> **Task data**:
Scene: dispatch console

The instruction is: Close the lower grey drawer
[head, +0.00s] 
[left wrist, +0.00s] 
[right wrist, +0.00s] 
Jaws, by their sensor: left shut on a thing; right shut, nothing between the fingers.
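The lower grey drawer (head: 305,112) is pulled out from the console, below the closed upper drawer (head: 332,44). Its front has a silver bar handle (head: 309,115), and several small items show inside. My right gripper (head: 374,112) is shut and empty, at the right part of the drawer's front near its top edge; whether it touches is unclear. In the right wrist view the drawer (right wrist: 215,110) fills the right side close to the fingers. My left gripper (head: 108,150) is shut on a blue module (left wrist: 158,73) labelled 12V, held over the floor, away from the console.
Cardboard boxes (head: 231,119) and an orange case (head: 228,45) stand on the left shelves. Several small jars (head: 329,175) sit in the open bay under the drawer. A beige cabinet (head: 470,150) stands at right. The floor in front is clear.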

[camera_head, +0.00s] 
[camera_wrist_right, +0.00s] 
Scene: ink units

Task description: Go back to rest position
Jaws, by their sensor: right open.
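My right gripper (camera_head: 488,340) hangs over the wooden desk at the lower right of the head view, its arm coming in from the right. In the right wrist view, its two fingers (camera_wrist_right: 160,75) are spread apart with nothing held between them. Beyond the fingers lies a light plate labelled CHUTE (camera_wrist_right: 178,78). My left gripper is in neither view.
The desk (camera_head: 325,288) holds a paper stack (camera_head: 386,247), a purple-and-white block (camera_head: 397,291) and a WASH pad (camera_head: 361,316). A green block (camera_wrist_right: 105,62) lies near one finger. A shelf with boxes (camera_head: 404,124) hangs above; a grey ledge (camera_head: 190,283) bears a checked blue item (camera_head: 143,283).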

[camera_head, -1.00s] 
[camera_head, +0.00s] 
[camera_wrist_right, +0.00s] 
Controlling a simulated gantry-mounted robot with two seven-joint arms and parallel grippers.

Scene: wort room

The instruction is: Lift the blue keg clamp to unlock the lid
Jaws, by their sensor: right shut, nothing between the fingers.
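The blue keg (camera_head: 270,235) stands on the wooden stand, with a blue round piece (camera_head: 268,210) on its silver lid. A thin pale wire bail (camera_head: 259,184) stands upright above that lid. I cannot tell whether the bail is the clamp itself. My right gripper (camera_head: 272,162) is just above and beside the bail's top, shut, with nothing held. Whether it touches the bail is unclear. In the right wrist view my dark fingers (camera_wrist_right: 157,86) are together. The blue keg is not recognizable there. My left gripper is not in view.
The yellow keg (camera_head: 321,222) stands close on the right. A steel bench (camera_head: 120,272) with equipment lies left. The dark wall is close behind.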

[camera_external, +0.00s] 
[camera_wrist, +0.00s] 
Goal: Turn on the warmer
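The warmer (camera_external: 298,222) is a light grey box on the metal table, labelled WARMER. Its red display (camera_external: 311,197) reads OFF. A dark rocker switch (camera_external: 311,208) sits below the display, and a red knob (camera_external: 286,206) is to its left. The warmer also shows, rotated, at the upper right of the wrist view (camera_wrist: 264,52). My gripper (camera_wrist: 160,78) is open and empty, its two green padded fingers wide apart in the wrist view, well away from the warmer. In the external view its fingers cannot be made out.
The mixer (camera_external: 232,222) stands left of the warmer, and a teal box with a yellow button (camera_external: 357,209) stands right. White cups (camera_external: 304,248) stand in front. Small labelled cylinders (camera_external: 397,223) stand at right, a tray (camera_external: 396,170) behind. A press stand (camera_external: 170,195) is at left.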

> **Set task**: All the entries above need to be reproduced exactly.

> **Solution below**:
Scene: dispatch console

The instruction is: Close the lower grey drawer
[head, +0.00s] 
[left wrist, +0.00s] 
[right wrist, +0.00s] 
Jaws, by their sensor: left shut on a thing; right shut, nothing between the fingers.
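The lower grey drawer (head: 305,112) is pulled out from the console, below the closed upper drawer (head: 332,44). Its front has a silver bar handle (head: 309,115), and several small items show inside. My right gripper (head: 374,112) is shut and empty, at the right part of the drawer's front near its top edge; whether it touches is unclear. In the right wrist view the drawer (right wrist: 215,110) fills the right side close to the fingers. My left gripper (head: 108,150) is shut on a blue module (left wrist: 158,73) labelled 12V, held over the floor, away from the console.
Cardboard boxes (head: 231,119) and an orange case (head: 228,45) stand on the left shelves. Several small jars (head: 329,175) sit in the open bay under the drawer. A beige cabinet (head: 470,150) stands at right. The floor in front is clear.

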[camera_head, +0.00s] 
[camera_wrist_right, +0.00s] 
Scene: ink units

Task description: Go back to rest position
Jaws, by their sensor: right open.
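My right gripper (camera_head: 488,340) hangs over the wooden desk at the lower right of the head view, its arm coming in from the right. In the right wrist view, its two fingers (camera_wrist_right: 160,75) are spread apart with nothing held between them. Beyond the fingers lies a light plate labelled CHUTE (camera_wrist_right: 178,78). My left gripper is in neither view.
The desk (camera_head: 325,288) holds a paper stack (camera_head: 386,247), a purple-and-white block (camera_head: 397,291) and a WASH pad (camera_head: 361,316). A green block (camera_wrist_right: 105,62) lies near one finger. A shelf with boxes (camera_head: 404,124) hangs above; a grey ledge (camera_head: 190,283) bears a checked blue item (camera_head: 143,283).

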[camera_head, -1.00s] 
[camera_head, +0.00s] 
[camera_wrist_right, +0.00s] 
Controlling a simulated gantry-mounted robot with two seven-joint arms and parallel grippers.

Scene: wort room

The instruction is: Lift the blue keg clamp to unlock the lid
Jaws, by their sensor: right shut, nothing between the fingers.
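The blue keg (camera_head: 270,235) stands on the wooden stand, with a blue round piece (camera_head: 268,210) on its silver lid. A thin pale wire bail (camera_head: 259,184) stands upright above that lid. I cannot tell whether the bail is the clamp itself. My right gripper (camera_head: 272,162) is just above and beside the bail's top, shut, with nothing held. Whether it touches the bail is unclear. In the right wrist view my dark fingers (camera_wrist_right: 157,86) are together. The blue keg is not recognizable there. My left gripper is not in view.
The yellow keg (camera_head: 321,222) stands close on the right. A steel bench (camera_head: 120,272) with equipment lies left. The dark wall is close behind.

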[camera_external, +0.00s] 
[camera_wrist, +0.00s] 
Goal: Turn on the warmer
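The warmer (camera_external: 298,222) is a light grey box on the metal table, labelled WARMER. Its red display (camera_external: 311,197) reads OFF. A dark rocker switch (camera_external: 311,208) sits below the display, and a red knob (camera_external: 286,206) is to its left. The warmer also shows, rotated, at the upper right of the wrist view (camera_wrist: 264,52). My gripper (camera_wrist: 160,78) is open and empty, its two green padded fingers wide apart in the wrist view, well away from the warmer. In the external view its fingers cannot be made out.
The mixer (camera_external: 232,222) stands left of the warmer, and a teal box with a yellow button (camera_external: 357,209) stands right. White cups (camera_external: 304,248) stand in front. Small labelled cylinders (camera_external: 397,223) stand at right, a tray (camera_external: 396,170) behind. A press stand (camera_external: 170,195) is at left.

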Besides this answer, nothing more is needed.